- Given task:
Return the material below in full and exactly.

- Provided data:
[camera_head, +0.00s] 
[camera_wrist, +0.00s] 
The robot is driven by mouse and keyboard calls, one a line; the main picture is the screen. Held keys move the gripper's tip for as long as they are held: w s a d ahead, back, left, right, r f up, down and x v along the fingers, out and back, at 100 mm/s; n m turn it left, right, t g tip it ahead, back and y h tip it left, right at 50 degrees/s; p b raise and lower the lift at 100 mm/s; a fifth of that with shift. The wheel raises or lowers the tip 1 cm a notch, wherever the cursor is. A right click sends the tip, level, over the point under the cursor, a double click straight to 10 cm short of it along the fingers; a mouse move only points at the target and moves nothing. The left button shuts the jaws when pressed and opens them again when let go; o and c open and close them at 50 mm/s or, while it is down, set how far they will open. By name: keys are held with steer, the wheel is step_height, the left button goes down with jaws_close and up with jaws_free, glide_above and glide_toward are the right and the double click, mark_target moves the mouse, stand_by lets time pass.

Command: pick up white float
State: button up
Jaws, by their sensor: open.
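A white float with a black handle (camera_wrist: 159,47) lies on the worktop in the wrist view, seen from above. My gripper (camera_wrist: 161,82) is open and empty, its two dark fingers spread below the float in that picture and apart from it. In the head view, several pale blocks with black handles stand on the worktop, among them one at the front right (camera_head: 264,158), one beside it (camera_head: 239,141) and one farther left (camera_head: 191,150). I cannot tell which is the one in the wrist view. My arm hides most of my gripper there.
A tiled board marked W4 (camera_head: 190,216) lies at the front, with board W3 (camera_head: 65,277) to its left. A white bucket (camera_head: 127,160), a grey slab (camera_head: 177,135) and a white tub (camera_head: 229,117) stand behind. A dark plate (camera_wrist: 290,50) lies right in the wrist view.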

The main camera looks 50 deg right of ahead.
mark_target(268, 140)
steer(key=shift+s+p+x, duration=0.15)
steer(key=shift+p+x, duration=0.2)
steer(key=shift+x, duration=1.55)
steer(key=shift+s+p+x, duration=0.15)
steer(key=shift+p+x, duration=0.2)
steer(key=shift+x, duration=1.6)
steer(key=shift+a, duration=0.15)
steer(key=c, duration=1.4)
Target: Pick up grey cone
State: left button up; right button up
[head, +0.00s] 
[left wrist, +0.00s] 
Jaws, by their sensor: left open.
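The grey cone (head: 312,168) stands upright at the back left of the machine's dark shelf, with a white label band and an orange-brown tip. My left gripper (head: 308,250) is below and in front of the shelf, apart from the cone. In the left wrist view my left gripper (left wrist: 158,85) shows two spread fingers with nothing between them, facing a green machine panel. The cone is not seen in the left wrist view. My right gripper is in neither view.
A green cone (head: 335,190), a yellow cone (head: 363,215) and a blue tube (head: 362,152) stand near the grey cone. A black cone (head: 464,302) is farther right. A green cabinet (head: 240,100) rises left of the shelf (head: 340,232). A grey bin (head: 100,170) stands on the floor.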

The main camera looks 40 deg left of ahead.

- Result of this exercise:
[camera_head, +0.00s] 
[camera_wrist, +0.00s] 
The robot is driven by mouse and keyboard calls, one a line; the main picture is the screen. Held keys move the gripper's tip for as long as they are held: w s a d ahead, back, left, right, r f up, down and x v along the fingers, out and back, at 100 mm/s; n m turn it left, right, t g tip it ahead, back and y h tip it left, right at 50 degrees/s; p b raise and lower the lift at 100 mm/s; a fifth of that with shift. The wheel raises or lowers the tip 1 cm a notch, wherever the cursor is. A right click sends the tip, level, over the point under the cursor, a double click straight to 10 cm short of it along the fingers; a mouse move only points at the target and moves nothing. The left button shuts the jaws when pressed and opens them again when let go; o and c open and close them at 50 mm/s or, while it is down, set how far they will open. By name: keys are held with steer, the wheel is step_height, the left button goes down with jaws_close and up with jaws_free, glide_above and glide_toward are the right and the double click, mark_target moves the mouse, stand_by lets time pass.

Command: pick up white float
State: button up
Jaws, by their sensor: open.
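A white float with a black handle (camera_wrist: 159,47) lies on the worktop in the wrist view, seen from above. My gripper (camera_wrist: 161,82) is open and empty, its two dark fingers spread below the float in that picture and apart from it. In the head view, several pale blocks with black handles stand on the worktop, among them one at the front right (camera_head: 264,158), one beside it (camera_head: 239,141) and one farther left (camera_head: 191,150). I cannot tell which is the one in the wrist view. My arm hides most of my gripper there.
A tiled board marked W4 (camera_head: 190,216) lies at the front, with board W3 (camera_head: 65,277) to its left. A white bucket (camera_head: 127,160), a grey slab (camera_head: 177,135) and a white tub (camera_head: 229,117) stand behind. A dark plate (camera_wrist: 290,50) lies right in the wrist view.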

The main camera looks 50 deg right of ahead.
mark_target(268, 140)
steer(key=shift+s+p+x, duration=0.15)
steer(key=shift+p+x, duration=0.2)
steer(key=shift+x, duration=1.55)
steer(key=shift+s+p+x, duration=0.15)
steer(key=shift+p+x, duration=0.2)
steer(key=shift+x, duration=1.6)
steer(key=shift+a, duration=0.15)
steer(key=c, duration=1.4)
Target: Pick up grey cone
State: left button up; right button up
[head, +0.00s] 
[left wrist, +0.00s] 
Jaws, by their sensor: left open.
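The grey cone (head: 312,168) stands upright at the back left of the machine's dark shelf, with a white label band and an orange-brown tip. My left gripper (head: 308,250) is below and in front of the shelf, apart from the cone. In the left wrist view my left gripper (left wrist: 158,85) shows two spread fingers with nothing between them, facing a green machine panel. The cone is not seen in the left wrist view. My right gripper is in neither view.
A green cone (head: 335,190), a yellow cone (head: 363,215) and a blue tube (head: 362,152) stand near the grey cone. A black cone (head: 464,302) is farther right. A green cabinet (head: 240,100) rises left of the shelf (head: 340,232). A grey bin (head: 100,170) stands on the floor.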

The main camera looks 40 deg left of ahead.

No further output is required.